## Start

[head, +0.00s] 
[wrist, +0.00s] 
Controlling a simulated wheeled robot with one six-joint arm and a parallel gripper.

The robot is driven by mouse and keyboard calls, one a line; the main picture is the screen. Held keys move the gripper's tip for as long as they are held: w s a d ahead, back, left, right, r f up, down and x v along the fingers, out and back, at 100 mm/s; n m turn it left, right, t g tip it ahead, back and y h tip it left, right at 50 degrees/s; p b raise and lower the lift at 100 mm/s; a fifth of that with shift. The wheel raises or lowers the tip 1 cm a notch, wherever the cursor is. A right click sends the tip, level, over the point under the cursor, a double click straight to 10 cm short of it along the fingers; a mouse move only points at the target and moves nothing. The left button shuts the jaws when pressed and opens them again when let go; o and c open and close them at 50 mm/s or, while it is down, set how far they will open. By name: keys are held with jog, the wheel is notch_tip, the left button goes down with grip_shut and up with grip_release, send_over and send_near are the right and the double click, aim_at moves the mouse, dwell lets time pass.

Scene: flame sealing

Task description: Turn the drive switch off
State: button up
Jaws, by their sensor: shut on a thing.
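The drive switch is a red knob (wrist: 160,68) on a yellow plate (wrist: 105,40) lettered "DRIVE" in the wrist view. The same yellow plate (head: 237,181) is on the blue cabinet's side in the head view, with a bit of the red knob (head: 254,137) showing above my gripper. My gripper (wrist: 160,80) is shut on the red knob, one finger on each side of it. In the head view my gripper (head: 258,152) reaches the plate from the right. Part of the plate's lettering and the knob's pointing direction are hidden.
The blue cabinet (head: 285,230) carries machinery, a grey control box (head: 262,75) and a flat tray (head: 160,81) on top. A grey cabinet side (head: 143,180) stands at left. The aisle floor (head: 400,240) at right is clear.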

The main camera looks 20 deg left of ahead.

## End

Work required: Everything in the listing above should be restated exactly.

Task result:
[head, +0.00s] 
[wrist, +0.00s] 
Controlling a simulated wheeled robot with one six-joint arm and a parallel gripper.

The robot is driven by mouse and keyboard calls, one a line; the main picture is the screen. Held keys move the gripper's tip for as long as they are held: w s a d ahead, back, left, right, r f up, down and x v along the fingers, out and back, at 100 mm/s; n m turn it left, right, t g tip it ahead, back and y h tip it left, right at 50 degrees/s; p b raise and lower the lift at 100 mm/s; a fifth of that with shift. The wheel raises or lowers the tip 1 cm a notch, wherever the cursor is. A right click sends the tip, level, over the point under the cursor, a double click straight to 10 cm short of it along the fingers; a mouse move only points at the target and moves nothing. The left button shuts the jaws when pressed and opens them again when let go; o and c open and close them at 50 mm/s or, while it is down, set how far they will open. By name: keys are held with jog, the wheel is notch_tip, the left button goes down with grip_shut and up with grip_release, send_over and send_near are the right and the double click, aim_at moves the mouse, dwell lets time pass.

Scene: flame sealing

Task description: Turn the drive switch off
State: button up
Jaws, by their sensor: shut on a thing.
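The drive switch is a red knob (wrist: 160,68) on a yellow plate (wrist: 105,40) lettered "DRIVE" in the wrist view. The same yellow plate (head: 237,181) is on the blue cabinet's side in the head view, with a bit of the red knob (head: 254,137) showing above my gripper. My gripper (wrist: 160,80) is shut on the red knob, one finger on each side of it. In the head view my gripper (head: 258,152) reaches the plate from the right. Part of the plate's lettering and the knob's pointing direction are hidden.
The blue cabinet (head: 285,230) carries machinery, a grey control box (head: 262,75) and a flat tray (head: 160,81) on top. A grey cabinet side (head: 143,180) stands at left. The aisle floor (head: 400,240) at right is clear.

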The main camera looks 20 deg left of ahead.

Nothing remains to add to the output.